The consumer price index (CPI) rose 2.4% in January vs. the year-ago level, the lowest since May. The current trend for CPI puts it close to the Fed’s 2% target rate.
The combination of expected firming in economic activity and the latest downshift in CPI inflation lays the foundation for anticipating steady Fed policy for the near term.
A market-based profile also points to a stable Fed funds rate for the near term, according to several key interest rates that are sensitive to policy-bias expectations. Note the 1-month Treasury yield, which is holding in the upper half of the channel (relative to the effective Fed funds rate), implying that the market isn’t pricing in a change of policy to the downside.
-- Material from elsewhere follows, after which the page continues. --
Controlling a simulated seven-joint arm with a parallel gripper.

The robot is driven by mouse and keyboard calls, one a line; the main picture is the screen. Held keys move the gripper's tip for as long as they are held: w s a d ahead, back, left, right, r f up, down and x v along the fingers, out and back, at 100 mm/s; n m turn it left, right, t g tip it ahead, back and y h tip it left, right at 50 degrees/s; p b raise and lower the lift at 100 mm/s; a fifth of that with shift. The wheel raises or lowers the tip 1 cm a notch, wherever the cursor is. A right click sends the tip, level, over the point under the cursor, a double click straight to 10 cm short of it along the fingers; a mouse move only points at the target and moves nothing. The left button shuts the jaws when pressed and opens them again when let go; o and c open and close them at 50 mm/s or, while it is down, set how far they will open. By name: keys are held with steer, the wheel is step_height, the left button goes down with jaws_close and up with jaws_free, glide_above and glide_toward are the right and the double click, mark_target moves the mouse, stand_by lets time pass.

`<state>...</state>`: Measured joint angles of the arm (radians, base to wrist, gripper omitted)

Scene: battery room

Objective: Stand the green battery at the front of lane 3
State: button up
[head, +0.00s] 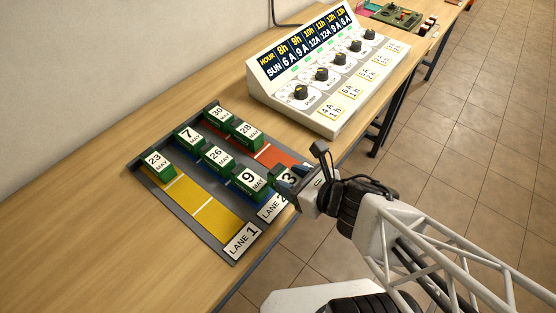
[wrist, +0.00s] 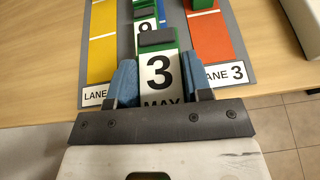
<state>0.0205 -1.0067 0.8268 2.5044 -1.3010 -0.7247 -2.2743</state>
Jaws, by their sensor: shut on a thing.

Fed Officials Urge Patience
Although inflation has eased lately and may be set to move closer to the Fed’s target, some Fed members remain cautious on further cuts. Chicago Federal Reserve President Austan Goolsbee, a voting member of the Federal Open Market Committee this year, said on Tuesday that it was still premature to start a new round of cuts until there’s more evidence that the recent downshift in inflation will hold.
“People express that prices are one of their most pressing concerns. Let’s pay attention. Before we cut rates more to stimulate the economy, let’s be sure inflation is heading back to 2%,” he remarked at a conference yesterday.
In a sign of the times, Federal Reserve Governor Christopher Waller, who recently dissented from the majority and recommended cutting interest rates, has turned cautious lately. In a speech this week he said that, while the January payrolls report surprised with a stronger-than-expected increase in hiring, “One month of good news does not constitute a trend, but a year does, and the year of 2025 was an extraordinarily weak one for job creation.”
Waller is still leaning toward cutting, but he’s become open to keeping policy unchanged. That’s a subtle shift to a casual observer, but it may reflect how the broader Fed policy bias has changed lately. As he explained:
“Before the next meeting of the FOMC on March 17 and 18, we will get employment and inflation data for February, as well as more data on job openings and retail sales. If these data support the idea of an improvement in the labor market in January that continued in February, along with additional progress toward 2 percent inflation, that could result in my outlook turning a bit more positive and my view of appropriate monetary policy may tilt toward a pause at our upcoming meeting.”
If growth is firming and inflation easing, the path of least resistance appears to tilting toward patience—and the Fed seems ready to take it.